[Robot control records]
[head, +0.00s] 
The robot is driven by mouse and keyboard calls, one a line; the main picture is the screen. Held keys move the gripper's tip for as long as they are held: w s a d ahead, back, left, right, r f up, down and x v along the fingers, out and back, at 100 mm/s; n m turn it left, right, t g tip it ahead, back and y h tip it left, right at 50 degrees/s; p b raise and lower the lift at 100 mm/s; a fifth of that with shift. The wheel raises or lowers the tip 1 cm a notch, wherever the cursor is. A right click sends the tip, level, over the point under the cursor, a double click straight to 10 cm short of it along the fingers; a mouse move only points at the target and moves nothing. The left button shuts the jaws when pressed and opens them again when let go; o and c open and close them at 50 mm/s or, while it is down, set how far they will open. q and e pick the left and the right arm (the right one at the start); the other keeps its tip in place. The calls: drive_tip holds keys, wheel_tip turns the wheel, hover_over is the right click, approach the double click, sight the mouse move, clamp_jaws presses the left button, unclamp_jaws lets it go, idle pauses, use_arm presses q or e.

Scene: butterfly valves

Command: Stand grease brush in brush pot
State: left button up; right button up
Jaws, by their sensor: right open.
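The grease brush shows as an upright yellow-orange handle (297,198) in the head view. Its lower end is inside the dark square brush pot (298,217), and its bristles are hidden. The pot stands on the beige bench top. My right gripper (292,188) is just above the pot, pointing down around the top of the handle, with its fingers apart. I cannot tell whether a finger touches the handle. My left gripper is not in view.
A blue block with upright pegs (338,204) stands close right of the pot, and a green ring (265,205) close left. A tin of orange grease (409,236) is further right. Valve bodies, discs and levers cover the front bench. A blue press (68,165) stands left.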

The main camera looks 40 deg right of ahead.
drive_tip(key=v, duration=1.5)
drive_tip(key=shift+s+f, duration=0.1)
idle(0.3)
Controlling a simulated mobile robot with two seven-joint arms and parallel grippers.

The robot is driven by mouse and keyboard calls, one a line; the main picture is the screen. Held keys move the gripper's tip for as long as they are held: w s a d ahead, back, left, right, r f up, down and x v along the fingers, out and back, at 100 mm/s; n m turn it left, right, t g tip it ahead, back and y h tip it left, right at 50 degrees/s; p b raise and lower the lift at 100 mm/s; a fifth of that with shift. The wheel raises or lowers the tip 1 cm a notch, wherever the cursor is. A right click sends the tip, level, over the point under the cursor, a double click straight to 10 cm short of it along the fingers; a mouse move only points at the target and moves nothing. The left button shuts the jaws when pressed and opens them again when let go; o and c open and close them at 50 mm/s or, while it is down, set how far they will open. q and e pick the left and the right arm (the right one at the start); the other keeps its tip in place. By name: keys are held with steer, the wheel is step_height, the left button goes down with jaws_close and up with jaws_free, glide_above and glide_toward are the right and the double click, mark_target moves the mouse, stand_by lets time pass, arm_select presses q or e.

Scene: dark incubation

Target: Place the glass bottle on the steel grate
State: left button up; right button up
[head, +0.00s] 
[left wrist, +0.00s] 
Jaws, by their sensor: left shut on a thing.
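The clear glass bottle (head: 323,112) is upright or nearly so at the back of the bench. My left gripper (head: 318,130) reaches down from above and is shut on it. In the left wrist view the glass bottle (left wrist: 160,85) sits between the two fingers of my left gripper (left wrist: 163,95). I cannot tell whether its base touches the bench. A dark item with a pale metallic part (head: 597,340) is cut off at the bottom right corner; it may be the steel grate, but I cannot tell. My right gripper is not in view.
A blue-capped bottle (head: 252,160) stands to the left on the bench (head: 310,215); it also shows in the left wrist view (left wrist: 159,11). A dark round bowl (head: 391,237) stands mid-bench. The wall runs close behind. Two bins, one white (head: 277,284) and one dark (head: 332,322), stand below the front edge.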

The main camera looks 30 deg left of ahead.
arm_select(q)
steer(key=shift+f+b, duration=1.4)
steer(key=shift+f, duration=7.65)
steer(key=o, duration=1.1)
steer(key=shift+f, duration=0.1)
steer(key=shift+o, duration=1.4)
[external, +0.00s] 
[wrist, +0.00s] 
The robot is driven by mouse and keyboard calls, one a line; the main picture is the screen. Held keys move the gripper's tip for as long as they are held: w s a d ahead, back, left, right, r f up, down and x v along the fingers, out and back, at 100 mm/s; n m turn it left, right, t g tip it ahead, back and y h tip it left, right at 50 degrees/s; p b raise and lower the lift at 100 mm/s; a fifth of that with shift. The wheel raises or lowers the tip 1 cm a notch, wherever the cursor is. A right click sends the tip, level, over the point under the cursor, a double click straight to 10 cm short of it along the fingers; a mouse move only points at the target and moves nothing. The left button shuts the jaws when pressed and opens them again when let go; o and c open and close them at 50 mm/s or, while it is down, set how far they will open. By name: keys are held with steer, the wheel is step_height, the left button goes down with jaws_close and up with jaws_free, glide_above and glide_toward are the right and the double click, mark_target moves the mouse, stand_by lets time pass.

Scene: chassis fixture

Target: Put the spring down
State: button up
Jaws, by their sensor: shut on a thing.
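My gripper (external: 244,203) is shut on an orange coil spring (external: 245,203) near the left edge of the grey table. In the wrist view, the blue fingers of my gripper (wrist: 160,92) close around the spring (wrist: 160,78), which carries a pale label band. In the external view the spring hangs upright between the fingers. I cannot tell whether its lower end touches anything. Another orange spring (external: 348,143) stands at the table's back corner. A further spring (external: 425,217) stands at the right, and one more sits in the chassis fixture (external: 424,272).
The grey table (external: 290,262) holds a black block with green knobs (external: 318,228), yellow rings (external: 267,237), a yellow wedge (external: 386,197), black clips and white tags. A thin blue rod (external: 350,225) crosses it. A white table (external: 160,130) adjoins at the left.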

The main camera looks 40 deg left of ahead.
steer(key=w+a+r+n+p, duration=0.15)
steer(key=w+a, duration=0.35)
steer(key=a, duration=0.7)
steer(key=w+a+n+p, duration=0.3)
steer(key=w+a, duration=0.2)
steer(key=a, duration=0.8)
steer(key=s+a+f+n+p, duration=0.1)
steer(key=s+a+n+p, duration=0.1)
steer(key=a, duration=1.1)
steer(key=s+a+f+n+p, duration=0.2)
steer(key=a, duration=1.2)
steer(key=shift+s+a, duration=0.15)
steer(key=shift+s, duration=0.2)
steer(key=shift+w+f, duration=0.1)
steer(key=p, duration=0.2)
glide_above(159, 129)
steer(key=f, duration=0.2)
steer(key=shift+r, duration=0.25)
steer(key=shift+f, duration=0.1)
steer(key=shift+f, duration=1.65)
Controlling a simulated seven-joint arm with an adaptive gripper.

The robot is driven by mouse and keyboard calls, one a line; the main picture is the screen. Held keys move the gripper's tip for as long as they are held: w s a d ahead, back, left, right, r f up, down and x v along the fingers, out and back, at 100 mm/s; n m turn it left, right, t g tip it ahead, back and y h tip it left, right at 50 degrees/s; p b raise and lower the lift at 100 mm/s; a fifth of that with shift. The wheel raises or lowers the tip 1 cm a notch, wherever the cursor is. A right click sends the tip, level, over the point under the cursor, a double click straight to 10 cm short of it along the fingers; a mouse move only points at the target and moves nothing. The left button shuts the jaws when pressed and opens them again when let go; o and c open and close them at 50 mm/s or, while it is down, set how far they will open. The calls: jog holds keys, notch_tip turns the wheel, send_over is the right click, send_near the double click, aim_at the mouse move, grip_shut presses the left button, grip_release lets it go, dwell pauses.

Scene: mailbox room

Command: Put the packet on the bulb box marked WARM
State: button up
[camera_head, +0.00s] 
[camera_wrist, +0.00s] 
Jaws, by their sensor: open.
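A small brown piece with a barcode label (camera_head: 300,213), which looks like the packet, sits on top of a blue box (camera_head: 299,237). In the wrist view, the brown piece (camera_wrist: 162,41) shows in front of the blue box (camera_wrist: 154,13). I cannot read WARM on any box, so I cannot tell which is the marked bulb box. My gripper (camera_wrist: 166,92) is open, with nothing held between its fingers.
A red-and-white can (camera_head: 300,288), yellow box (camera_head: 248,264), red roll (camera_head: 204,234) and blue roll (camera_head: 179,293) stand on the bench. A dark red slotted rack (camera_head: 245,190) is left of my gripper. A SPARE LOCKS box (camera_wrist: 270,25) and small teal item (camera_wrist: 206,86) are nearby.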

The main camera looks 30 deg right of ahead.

Stated task: Quote exactly what appears from the line containing "Command: Put the" through the final line of the listing above, including both of those lines.

Solution to this problem:
Command: Put the packet on the bulb box marked WARM
State: button up
[camera_head, +0.00s] 
[camera_wrist, +0.00s] 
Jaws, by their sensor: open.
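A small brown piece with a barcode label (camera_head: 300,213), which looks like the packet, sits on top of a blue box (camera_head: 299,237). In the wrist view, the brown piece (camera_wrist: 162,41) shows in front of the blue box (camera_wrist: 154,13). I cannot read WARM on any box, so I cannot tell which is the marked bulb box. My gripper (camera_wrist: 166,92) is open, with nothing held between its fingers.
A red-and-white can (camera_head: 300,288), yellow box (camera_head: 248,264), red roll (camera_head: 204,234) and blue roll (camera_head: 179,293) stand on the bench. A dark red slotted rack (camera_head: 245,190) is left of my gripper. A SPARE LOCKS box (camera_wrist: 270,25) and small teal item (camera_wrist: 206,86) are nearby.

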The main camera looks 30 deg right of ahead.

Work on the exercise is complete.